**What is needed**
Read the entries below and pull out each line with the string "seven".

[Data records]
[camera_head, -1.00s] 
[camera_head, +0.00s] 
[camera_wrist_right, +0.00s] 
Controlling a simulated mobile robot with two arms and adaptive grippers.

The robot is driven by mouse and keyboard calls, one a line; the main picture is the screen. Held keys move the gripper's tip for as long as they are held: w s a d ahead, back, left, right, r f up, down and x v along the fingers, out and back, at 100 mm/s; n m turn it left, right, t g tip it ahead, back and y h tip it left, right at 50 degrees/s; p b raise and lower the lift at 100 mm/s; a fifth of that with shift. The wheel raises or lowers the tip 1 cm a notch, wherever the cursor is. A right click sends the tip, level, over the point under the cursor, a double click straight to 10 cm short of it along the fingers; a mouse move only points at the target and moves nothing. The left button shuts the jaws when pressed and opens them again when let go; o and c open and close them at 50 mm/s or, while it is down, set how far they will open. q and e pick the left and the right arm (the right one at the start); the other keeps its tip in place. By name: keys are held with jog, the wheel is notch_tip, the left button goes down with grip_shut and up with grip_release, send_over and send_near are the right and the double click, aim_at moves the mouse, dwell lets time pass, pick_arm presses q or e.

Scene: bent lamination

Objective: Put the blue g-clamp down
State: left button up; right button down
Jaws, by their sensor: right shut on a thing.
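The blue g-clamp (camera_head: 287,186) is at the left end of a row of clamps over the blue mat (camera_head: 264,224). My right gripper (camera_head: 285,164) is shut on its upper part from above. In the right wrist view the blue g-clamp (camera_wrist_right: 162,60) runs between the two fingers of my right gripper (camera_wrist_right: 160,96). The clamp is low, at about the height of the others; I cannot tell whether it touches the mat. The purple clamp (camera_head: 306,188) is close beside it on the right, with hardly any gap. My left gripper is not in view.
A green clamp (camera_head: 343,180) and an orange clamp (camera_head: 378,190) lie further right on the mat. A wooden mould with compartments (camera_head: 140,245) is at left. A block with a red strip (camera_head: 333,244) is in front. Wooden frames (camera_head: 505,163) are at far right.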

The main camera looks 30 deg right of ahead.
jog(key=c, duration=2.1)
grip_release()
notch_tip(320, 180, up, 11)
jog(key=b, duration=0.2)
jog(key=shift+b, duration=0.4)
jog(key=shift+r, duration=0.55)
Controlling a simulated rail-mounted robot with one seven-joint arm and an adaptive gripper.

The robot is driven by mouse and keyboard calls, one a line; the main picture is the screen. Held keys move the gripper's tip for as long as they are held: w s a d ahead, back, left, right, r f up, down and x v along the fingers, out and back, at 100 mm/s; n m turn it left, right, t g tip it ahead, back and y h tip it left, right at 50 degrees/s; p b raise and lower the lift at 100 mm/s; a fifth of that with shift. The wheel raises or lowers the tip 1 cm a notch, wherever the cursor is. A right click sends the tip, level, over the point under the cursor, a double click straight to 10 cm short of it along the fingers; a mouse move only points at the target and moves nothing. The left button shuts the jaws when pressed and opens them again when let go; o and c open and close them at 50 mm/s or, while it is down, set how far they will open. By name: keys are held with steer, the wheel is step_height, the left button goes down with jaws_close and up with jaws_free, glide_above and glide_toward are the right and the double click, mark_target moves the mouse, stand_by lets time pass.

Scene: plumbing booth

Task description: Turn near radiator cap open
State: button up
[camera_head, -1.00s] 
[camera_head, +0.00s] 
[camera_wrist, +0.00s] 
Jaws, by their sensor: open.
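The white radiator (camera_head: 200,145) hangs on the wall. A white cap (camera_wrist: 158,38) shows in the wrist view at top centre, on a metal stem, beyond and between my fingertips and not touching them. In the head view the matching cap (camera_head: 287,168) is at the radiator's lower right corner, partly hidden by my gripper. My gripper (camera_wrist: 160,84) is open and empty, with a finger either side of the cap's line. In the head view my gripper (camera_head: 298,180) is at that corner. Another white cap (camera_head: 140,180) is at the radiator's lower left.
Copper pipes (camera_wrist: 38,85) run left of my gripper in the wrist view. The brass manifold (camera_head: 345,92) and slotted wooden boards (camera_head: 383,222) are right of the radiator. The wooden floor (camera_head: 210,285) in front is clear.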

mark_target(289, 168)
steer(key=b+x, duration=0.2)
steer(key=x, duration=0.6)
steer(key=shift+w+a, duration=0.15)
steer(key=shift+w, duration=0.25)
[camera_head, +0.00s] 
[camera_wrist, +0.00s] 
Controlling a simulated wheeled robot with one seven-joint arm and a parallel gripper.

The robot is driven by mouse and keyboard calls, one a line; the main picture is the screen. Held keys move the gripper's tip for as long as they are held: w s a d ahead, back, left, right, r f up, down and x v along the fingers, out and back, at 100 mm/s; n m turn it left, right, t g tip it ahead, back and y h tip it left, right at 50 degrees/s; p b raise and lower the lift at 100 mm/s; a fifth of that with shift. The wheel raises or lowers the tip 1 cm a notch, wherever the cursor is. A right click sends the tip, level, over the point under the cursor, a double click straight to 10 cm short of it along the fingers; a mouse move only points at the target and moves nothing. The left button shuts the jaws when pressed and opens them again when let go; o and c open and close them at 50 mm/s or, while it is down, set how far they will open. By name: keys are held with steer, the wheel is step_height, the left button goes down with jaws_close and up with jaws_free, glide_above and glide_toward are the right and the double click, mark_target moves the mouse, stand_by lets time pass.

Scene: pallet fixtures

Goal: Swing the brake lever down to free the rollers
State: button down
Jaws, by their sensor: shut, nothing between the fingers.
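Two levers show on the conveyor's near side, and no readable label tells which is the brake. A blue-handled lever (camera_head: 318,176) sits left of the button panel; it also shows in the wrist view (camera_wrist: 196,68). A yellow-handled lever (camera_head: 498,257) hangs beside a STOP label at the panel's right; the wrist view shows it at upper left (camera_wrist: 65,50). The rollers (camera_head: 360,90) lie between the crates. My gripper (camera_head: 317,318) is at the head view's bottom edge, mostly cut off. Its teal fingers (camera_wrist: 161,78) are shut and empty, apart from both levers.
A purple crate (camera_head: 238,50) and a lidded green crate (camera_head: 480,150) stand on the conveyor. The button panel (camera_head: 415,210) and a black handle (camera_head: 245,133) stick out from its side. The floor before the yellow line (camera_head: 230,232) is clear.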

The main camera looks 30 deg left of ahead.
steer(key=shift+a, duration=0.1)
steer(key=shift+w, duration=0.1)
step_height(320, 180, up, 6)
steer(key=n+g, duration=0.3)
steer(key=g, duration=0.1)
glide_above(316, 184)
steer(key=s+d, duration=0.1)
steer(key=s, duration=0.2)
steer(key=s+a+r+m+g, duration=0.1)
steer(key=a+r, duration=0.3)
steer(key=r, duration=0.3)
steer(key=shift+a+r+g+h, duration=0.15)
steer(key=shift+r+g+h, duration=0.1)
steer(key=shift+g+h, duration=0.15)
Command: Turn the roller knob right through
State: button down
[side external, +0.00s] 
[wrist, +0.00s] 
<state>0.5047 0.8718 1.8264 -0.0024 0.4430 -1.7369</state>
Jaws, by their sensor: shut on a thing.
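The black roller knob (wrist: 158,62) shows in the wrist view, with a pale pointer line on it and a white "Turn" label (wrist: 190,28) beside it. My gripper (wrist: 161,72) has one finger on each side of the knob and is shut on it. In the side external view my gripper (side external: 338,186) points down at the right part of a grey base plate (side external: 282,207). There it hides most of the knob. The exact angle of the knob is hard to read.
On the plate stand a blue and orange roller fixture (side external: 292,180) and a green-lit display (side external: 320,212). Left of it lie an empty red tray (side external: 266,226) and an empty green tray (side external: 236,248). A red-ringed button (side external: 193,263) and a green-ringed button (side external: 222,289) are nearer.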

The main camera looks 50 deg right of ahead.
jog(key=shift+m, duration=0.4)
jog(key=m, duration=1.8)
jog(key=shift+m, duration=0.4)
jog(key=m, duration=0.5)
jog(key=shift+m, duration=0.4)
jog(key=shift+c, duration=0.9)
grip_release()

---

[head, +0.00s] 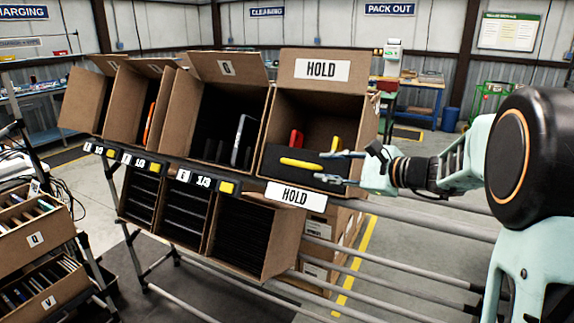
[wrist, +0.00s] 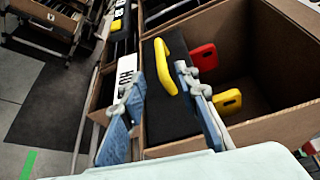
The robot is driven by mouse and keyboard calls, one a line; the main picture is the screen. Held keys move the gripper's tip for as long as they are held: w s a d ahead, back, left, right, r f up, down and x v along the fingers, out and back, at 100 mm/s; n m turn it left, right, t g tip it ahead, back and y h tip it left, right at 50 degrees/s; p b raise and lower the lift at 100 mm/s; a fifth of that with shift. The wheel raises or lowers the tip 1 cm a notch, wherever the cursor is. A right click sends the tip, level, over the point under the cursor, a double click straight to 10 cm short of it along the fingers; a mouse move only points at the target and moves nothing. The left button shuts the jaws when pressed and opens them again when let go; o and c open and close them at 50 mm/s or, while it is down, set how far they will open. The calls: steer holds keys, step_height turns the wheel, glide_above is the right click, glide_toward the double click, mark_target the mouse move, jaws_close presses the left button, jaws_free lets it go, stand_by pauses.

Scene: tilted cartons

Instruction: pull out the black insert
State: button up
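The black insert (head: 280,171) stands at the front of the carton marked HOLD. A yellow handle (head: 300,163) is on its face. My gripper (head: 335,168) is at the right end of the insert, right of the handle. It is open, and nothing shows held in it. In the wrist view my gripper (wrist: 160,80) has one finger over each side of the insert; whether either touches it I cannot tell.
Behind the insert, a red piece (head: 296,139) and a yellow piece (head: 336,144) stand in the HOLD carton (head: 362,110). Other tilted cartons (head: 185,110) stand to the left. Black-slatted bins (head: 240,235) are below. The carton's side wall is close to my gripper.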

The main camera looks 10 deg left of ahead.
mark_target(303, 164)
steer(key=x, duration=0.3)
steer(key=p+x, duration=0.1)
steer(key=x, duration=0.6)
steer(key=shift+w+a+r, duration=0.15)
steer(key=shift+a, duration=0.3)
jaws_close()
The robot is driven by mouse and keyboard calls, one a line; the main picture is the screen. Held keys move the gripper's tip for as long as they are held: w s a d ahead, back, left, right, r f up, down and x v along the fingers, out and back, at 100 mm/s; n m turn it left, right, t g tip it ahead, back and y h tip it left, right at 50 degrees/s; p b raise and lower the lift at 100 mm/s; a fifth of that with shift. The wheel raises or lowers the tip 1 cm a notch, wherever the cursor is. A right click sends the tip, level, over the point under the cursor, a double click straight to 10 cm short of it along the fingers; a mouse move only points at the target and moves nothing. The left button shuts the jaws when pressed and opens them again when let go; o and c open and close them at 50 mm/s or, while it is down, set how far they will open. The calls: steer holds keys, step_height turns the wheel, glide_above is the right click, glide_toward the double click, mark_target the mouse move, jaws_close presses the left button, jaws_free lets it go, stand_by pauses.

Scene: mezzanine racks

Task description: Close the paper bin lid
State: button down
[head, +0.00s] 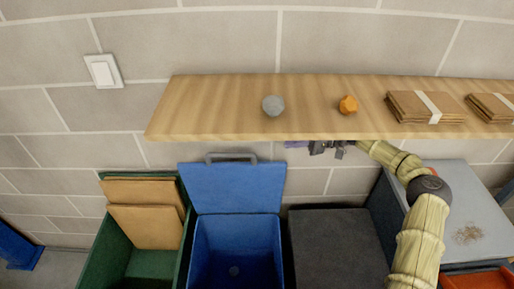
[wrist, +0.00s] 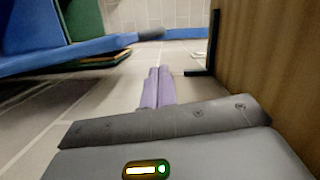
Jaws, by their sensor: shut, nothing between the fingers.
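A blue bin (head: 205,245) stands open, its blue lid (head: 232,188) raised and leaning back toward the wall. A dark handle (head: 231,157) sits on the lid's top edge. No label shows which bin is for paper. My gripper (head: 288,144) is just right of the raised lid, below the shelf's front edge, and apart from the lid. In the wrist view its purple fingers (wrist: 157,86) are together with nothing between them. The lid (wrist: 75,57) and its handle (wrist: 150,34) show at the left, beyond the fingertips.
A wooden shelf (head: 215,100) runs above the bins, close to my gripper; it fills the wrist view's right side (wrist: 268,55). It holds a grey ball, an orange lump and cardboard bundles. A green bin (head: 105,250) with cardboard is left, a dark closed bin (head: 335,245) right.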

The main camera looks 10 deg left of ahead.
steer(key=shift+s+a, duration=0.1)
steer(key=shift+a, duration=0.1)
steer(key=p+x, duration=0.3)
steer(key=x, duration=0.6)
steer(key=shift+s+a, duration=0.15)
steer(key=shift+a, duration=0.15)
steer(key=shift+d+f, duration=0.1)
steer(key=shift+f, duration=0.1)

**Exercise solution**
Controlling a simulated rail-mounted robot with one seven-joint arm and an adaptive gripper.
Controlling a simulated wheeled robot with one seven-joint arm and a parallel gripper.

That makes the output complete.